→ **TASK DETAILS**
Write the records out again exactly, leaving no images in.
= = = =
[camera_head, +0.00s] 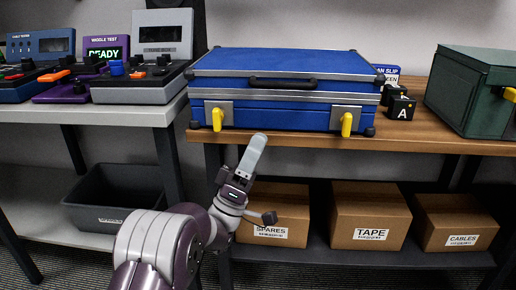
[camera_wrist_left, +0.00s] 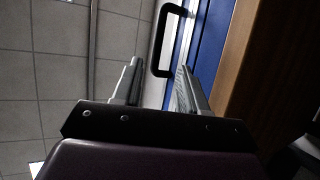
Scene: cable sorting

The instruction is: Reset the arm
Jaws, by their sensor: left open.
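My left arm comes up from the bottom of the head view. Its gripper (camera_head: 257,145) is raised in front of the wooden table's front edge, below the blue case. In the left wrist view the two fingers of this gripper (camera_wrist_left: 158,85) stand apart with nothing between them. The blue case (camera_head: 285,65) lies shut on the table, with a black handle (camera_head: 283,83) and two yellow latches (camera_head: 217,119). The case (camera_wrist_left: 210,45) and its handle (camera_wrist_left: 160,45) show beyond the fingers in the wrist view. My right gripper is in neither view.
The wooden table (camera_head: 410,138) also bears black blocks (camera_head: 401,107) and a green case (camera_head: 475,90). Test devices stand on the grey table (camera_head: 90,116) at the left. Below are a dark bin (camera_head: 115,195) and cardboard boxes marked SPARES (camera_head: 285,210), TAPE (camera_head: 370,212) and CABLES (camera_head: 455,220).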

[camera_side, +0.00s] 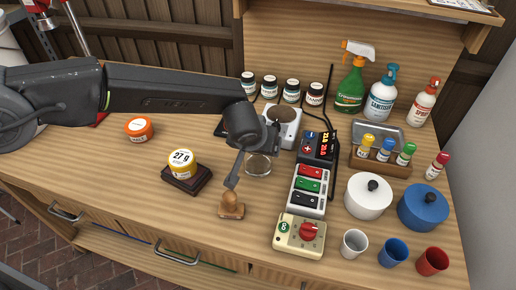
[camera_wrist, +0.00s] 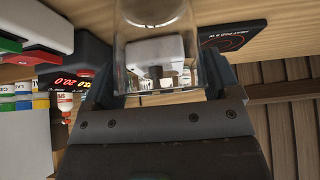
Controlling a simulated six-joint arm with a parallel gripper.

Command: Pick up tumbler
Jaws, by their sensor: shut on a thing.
= = = =
→ **TASK SOLUTION**
[camera_head, +0.00s] 
[camera_wrist_left, +0.00s] 
Scene: cable sorting

The instruction is: Reset the arm
Jaws, by their sensor: left open.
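My left arm comes up from the bottom of the head view. Its gripper (camera_head: 257,145) is raised in front of the wooden table's front edge, below the blue case. In the left wrist view the two fingers of this gripper (camera_wrist_left: 158,85) stand apart with nothing between them. The blue case (camera_head: 285,65) lies shut on the table, with a black handle (camera_head: 283,83) and two yellow latches (camera_head: 217,119). The case (camera_wrist_left: 210,45) and its handle (camera_wrist_left: 160,45) show beyond the fingers in the wrist view. My right gripper is in neither view.
The wooden table (camera_head: 410,138) also bears black blocks (camera_head: 401,107) and a green case (camera_head: 475,90). Test devices stand on the grey table (camera_head: 90,116) at the left. Below are a dark bin (camera_head: 115,195) and cardboard boxes marked SPARES (camera_head: 285,210), TAPE (camera_head: 370,212) and CABLES (camera_head: 455,220).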

[camera_side, +0.00s] 
[camera_wrist, +0.00s] 
Controlling a simulated six-joint arm with a parallel gripper.

Command: Pick up tumbler
Jaws, by their sensor: shut on a thing.

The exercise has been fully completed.